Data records
====

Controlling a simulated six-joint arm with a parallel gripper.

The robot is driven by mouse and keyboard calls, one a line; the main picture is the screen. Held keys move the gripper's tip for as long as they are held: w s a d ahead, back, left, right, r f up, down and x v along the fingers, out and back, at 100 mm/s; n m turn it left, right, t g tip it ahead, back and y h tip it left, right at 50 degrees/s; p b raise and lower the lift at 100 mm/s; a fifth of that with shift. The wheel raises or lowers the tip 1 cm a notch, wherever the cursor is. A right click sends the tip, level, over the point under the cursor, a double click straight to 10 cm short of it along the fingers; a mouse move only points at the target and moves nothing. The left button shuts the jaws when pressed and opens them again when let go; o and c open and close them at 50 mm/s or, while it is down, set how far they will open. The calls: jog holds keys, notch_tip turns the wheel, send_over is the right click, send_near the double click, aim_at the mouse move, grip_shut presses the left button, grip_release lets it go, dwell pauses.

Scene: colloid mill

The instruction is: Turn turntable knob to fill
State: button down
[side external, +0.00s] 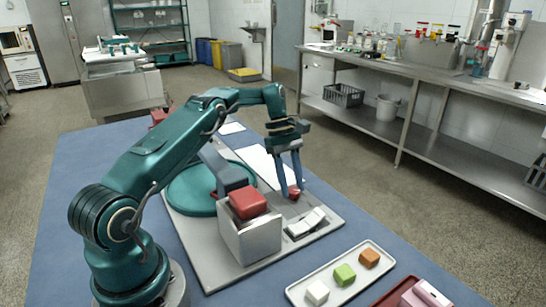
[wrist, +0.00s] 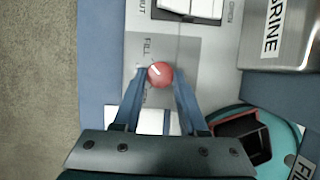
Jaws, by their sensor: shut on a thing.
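The red round turntable knob (wrist: 160,74) sits on a grey panel plate near the word FILL. A pale mark on its face points to the upper left in the wrist view. My gripper (wrist: 159,72) has its two blue fingers on either side of the knob, shut on it. In the side view my gripper (side external: 292,191) points down at the panel, and the red knob (side external: 294,194) shows between the fingertips. The teal turntable (side external: 190,192) lies to the left of the gripper, partly hidden behind my arm.
A white rocker switch (side external: 306,223) is close to the knob. A metal box (side external: 250,239) with a red block (side external: 248,203) on top stands nearby. A white tray (side external: 330,292) holds white, green and orange cubes. A dark red tray (side external: 393,294) is at the front right.

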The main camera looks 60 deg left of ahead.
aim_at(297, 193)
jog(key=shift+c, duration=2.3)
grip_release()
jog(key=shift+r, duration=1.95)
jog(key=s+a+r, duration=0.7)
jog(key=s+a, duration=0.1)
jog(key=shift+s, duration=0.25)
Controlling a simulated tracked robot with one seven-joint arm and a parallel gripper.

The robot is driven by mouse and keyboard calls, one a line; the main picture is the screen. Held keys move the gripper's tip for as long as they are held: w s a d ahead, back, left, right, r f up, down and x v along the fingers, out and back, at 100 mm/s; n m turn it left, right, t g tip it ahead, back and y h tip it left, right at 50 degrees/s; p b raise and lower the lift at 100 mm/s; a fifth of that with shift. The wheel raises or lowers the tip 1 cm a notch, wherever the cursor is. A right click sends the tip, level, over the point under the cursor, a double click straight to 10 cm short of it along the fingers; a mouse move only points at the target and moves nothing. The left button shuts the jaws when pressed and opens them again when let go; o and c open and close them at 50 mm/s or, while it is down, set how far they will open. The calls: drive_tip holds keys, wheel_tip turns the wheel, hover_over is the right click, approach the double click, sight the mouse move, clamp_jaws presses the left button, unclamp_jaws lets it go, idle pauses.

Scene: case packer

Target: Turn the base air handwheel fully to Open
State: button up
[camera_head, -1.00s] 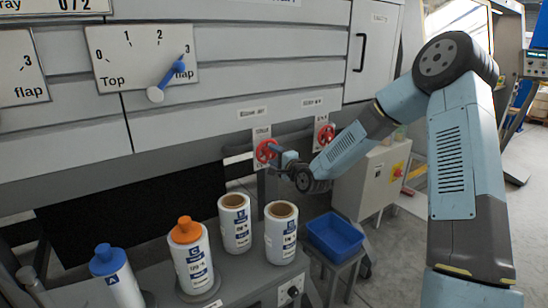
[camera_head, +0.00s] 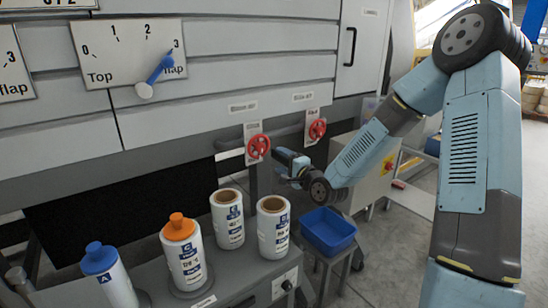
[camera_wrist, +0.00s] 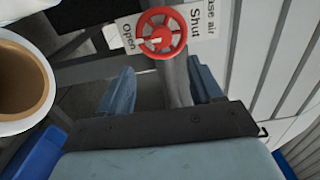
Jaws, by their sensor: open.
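The base air handwheel (camera_head: 258,146) is the left of two red wheels on the machine front, on a white plate. In the wrist view the red wheel (camera_wrist: 161,33) sits beyond my fingers, between the words Open and Shut on its plate. A paler mark shows near its hub, but I cannot tell its exact setting. My gripper (camera_head: 287,157) is just right of the wheel, apart from it. In the wrist view my gripper (camera_wrist: 162,82) has its two fingers wide apart with nothing between them.
A second red handwheel (camera_head: 317,129) is to the right. A blue bin (camera_head: 328,232) is at the right. A blue lever (camera_head: 157,72) is on the dial above.

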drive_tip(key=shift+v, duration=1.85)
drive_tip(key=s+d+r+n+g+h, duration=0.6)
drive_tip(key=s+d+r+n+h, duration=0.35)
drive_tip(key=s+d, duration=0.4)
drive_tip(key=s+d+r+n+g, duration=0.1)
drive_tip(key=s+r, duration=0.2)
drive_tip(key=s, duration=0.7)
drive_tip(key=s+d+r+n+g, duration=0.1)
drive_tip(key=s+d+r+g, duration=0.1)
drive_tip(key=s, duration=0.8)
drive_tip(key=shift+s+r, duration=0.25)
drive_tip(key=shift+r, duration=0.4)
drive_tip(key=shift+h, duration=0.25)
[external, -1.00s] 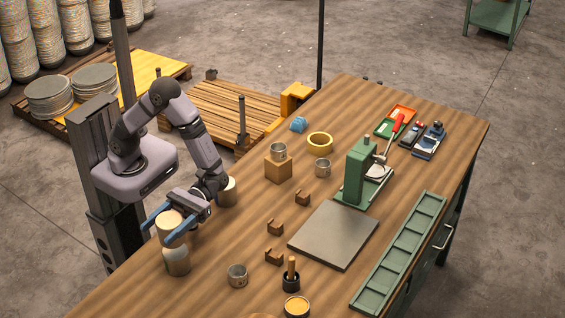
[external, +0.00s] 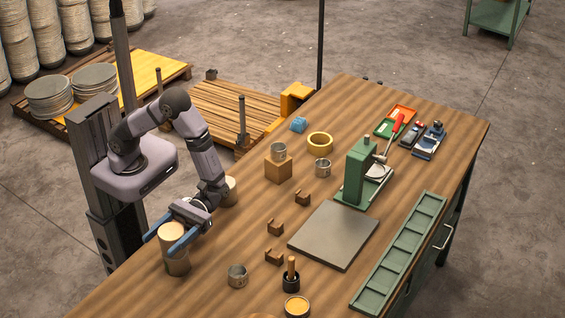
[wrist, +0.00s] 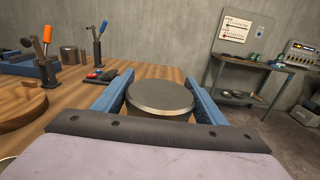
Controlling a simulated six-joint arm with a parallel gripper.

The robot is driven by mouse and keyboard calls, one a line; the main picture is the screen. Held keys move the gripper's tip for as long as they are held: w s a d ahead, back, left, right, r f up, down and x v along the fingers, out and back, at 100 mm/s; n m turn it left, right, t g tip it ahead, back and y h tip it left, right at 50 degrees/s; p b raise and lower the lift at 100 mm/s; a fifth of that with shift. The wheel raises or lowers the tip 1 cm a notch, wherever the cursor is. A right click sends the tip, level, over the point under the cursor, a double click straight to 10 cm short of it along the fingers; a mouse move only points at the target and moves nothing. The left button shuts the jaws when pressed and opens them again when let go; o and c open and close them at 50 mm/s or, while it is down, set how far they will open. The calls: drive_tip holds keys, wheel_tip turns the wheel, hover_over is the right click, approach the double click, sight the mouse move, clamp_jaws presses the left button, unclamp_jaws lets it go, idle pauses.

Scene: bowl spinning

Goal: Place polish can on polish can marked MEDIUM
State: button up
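My gripper (external: 160,246) has its blue fingers on either side of a polish can (external: 172,231) with a pale, flat lid, and looks shut on it. The lid also shows between the fingers in the wrist view (wrist: 161,95). Directly below it, a second polish can (external: 177,267) stands upright on the bench. The upper can looks level and in line with the lower one; whether they touch is hard to tell. Another similar can (external: 231,186) stands behind my wrist, partly hidden. No can's marking is readable, so I cannot tell which says MEDIUM.
A metal cup (external: 237,275), a dark pot with a wooden handle (external: 291,281) and an open yellow tin (external: 296,306) stand to the right. Small brown blocks (external: 275,227), a grey plate (external: 333,235) and a green press (external: 360,172) lie further right. Bare wood surrounds the cans.

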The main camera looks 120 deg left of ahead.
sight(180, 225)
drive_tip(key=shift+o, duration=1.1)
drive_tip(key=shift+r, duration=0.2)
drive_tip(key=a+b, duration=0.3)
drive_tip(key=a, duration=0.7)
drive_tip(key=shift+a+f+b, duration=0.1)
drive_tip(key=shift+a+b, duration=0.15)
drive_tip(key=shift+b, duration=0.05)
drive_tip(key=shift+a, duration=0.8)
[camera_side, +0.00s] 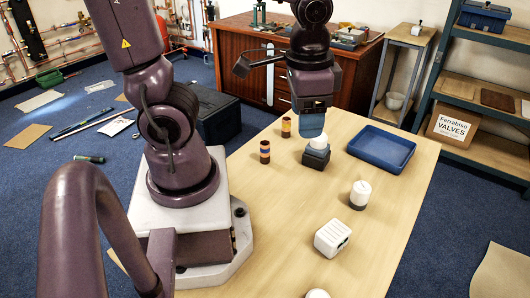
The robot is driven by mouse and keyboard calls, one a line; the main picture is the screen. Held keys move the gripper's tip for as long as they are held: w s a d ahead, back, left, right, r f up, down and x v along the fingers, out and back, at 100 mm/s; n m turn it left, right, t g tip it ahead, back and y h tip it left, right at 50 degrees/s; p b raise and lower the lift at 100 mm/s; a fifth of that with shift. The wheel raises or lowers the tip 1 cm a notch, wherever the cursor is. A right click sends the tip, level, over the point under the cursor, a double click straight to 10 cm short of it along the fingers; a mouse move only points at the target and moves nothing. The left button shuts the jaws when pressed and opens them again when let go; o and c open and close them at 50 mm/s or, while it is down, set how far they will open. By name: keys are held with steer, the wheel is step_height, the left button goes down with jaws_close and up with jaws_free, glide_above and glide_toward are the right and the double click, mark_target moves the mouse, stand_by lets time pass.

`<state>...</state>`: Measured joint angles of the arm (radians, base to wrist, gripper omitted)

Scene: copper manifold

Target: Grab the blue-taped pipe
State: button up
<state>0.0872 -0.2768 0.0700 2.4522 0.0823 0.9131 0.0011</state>
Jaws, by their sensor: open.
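The farther pipe (286,127) shows orange and dark bands.
A blue tray (382,148) lies right of the gripper. A white-topped cylinder (360,194) and a white ribbed box (332,237) stand nearer on the table (290,205). The table's middle has free room.

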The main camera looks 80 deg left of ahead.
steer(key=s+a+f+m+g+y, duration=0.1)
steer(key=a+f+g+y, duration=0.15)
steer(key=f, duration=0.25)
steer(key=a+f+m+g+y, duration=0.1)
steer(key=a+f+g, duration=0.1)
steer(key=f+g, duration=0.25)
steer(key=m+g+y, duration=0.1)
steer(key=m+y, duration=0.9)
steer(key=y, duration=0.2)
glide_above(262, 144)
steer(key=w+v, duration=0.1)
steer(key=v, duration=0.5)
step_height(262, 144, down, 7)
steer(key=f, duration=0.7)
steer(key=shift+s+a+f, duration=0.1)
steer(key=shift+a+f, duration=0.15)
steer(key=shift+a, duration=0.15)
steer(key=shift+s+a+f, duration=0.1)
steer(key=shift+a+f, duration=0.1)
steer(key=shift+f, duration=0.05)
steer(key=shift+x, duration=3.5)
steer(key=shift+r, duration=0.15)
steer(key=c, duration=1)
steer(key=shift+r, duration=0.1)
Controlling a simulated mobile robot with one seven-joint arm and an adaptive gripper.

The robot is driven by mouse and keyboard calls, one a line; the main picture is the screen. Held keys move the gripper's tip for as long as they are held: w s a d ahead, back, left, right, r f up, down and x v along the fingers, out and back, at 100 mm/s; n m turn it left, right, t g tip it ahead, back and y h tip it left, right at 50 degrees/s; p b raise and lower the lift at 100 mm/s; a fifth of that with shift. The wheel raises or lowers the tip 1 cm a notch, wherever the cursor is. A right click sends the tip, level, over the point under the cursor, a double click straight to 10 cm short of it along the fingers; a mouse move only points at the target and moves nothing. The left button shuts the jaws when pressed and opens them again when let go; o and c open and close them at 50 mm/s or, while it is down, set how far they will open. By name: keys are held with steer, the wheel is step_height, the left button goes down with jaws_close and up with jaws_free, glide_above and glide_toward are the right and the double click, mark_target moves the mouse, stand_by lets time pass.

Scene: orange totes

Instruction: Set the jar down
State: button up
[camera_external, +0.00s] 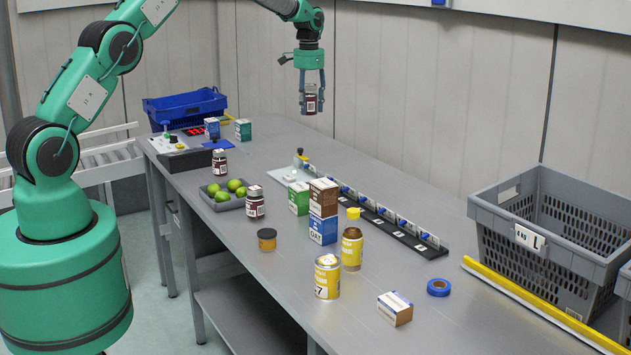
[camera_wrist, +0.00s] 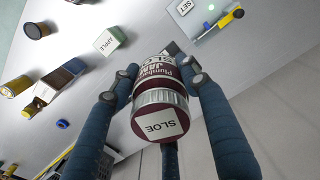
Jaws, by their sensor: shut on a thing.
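My gripper (camera_external: 311,91) is high above the far part of the grey workbench (camera_external: 420,190), near the back wall. It is shut on a dark red jar (camera_external: 311,104), which hangs upright between the fingers, clear of the bench. In the wrist view the jar (camera_wrist: 160,95) has a silver-rimmed lid with a white label reading SLOE, and the gripper's blue fingers (camera_wrist: 160,85) close around it. Two similar dark jars stand on the bench: one (camera_external: 220,164) beyond the lime tray (camera_external: 222,205), the other (camera_external: 255,203) at the tray's right side.
A black rail with several pockets (camera_external: 400,235) runs along the bench. A blue crate (camera_external: 185,107) is at the far left; a grey crate (camera_external: 545,235) is right.

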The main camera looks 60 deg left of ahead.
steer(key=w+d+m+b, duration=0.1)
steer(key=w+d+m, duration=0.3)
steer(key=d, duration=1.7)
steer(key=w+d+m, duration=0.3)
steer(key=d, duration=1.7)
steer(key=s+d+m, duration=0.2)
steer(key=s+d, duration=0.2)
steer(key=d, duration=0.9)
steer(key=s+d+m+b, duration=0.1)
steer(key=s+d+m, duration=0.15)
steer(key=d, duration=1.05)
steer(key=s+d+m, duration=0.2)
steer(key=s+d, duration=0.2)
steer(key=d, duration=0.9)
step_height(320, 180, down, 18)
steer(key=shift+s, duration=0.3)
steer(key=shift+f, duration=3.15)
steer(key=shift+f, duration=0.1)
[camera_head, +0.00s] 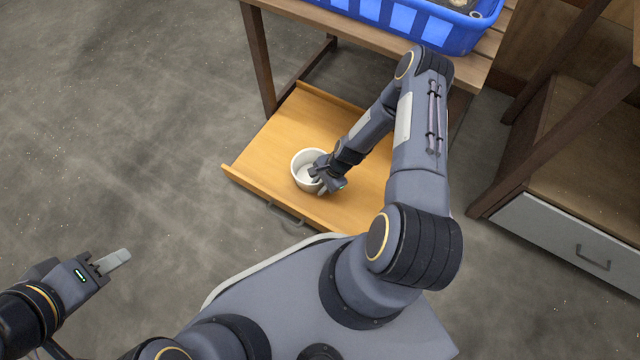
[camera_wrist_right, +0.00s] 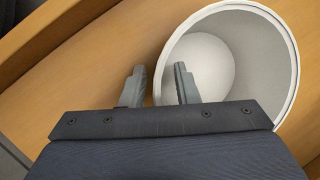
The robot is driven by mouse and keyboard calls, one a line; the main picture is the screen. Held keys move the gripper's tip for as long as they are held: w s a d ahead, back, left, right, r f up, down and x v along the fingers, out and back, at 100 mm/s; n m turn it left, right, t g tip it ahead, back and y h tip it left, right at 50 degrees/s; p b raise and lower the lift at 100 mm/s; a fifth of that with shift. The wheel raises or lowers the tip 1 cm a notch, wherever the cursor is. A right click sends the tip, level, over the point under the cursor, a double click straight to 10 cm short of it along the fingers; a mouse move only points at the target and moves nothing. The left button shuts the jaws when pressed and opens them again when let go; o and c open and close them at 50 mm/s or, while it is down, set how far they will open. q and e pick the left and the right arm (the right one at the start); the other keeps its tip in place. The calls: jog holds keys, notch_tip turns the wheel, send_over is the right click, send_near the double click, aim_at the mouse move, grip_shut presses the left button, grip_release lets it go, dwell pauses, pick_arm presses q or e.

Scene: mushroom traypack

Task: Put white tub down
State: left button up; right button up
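The white tub (camera_head: 296,178) stands upright on the wooden pull-out tray (camera_head: 262,145) in the head view. It looks empty, and in the right wrist view the tub (camera_wrist_right: 284,62) fills the upper right. My right gripper (camera_head: 318,178) is at the tub's right side. In the right wrist view, my right gripper's fingers (camera_wrist_right: 158,88) are apart, one outside the wall and one inside, with visible gaps to the wall. My left gripper (camera_head: 120,258) is at the lower left over the floor, away from the tub; its finger opening is unclear.
A blue crate (camera_head: 425,25) sits on the slatted wooden table (camera_head: 340,30) above the tray. A table leg (camera_head: 258,60) stands beside the tray. A cabinet with a grey drawer (camera_head: 560,235) is at right. Bare tray surface lies around the tub.

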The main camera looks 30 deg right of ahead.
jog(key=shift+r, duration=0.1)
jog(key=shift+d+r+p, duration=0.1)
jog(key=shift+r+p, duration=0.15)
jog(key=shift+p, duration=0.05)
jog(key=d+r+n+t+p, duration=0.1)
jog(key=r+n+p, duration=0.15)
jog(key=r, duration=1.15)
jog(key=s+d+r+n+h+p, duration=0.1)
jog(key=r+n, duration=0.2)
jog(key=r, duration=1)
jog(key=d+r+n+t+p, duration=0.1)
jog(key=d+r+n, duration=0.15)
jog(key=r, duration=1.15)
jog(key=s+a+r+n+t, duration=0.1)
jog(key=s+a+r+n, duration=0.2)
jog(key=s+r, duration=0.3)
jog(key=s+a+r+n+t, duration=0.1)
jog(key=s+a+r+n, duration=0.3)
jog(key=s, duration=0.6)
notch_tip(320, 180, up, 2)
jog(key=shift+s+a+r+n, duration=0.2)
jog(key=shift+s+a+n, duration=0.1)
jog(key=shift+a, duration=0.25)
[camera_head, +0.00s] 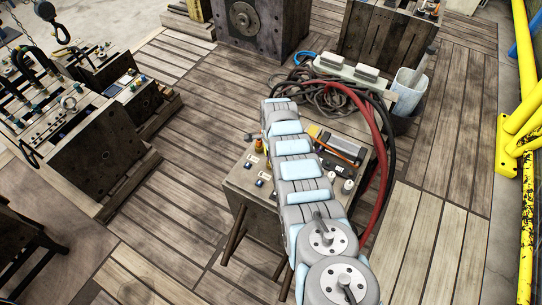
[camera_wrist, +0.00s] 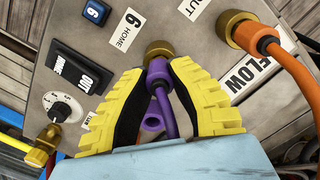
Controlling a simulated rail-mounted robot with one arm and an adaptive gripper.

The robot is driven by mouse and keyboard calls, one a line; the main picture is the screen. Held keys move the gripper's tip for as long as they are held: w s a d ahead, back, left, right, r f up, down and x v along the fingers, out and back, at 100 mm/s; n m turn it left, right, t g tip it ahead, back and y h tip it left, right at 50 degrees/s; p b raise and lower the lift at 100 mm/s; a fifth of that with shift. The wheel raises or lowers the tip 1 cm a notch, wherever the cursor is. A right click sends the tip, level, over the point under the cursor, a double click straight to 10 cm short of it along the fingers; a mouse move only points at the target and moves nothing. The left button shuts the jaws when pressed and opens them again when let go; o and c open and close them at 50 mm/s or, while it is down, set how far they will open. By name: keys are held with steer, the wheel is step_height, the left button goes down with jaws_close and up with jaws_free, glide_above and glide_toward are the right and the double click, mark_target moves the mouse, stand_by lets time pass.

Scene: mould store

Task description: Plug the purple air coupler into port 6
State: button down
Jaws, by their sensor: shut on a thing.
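The purple air coupler (camera_wrist: 158,76) is between the yellow fingers of my gripper (camera_wrist: 159,85), which is shut on it in the wrist view. Its front end points at a brass port (camera_wrist: 158,49) beside a white label (camera_wrist: 126,31) reading "6 HOME". The coupler's end appears right at this port; I cannot tell whether it is seated in it. A purple tube and a round purple open end (camera_wrist: 152,122) show below, between the fingers. In the head view my arm hides the gripper and the coupler, over the block's top (camera_head: 240,182).
Right of the port, an orange hose (camera_wrist: 278,52) sits in another brass port (camera_wrist: 238,32) by a "FLOW" label (camera_wrist: 248,76). Left are a black switch (camera_wrist: 78,66), a dial (camera_wrist: 60,106) and a yellow hose (camera_wrist: 38,157). Red hose (camera_head: 378,150) hangs at the block's right.

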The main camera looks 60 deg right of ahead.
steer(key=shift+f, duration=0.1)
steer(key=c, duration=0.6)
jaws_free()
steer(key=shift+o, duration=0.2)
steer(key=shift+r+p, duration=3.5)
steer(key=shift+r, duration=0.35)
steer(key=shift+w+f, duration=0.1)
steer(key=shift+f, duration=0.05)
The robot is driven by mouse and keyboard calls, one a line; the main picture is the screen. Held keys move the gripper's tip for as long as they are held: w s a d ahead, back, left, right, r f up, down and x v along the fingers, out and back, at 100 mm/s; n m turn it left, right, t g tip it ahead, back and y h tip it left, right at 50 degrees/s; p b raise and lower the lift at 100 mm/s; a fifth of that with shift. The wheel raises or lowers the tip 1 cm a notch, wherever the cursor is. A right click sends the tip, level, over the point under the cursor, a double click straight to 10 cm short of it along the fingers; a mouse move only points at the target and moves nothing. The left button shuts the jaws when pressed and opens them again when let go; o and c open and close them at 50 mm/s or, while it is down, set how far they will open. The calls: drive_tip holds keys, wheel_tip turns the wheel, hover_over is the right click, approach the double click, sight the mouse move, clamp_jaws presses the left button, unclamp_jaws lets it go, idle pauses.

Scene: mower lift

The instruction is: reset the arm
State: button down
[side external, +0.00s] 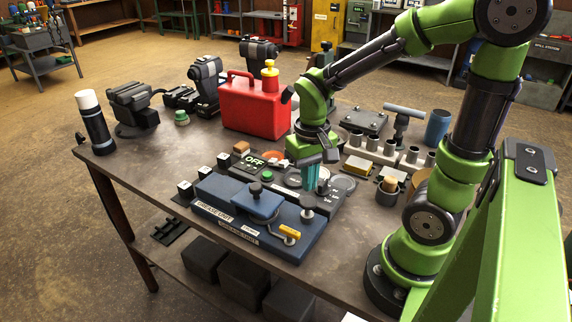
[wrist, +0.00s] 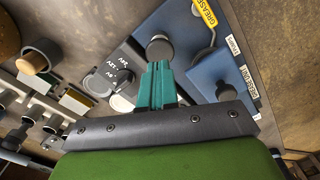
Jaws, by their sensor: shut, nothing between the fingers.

====

## Given instruction
Which lines include "adaptive"? Copy each of them out.

## Solution for this exercise
Controlling a simulated mobile robot with one seven-joint arm and an adaptive gripper.
Controlling a simulated rail-mounted robot with one arm and an adaptive gripper.

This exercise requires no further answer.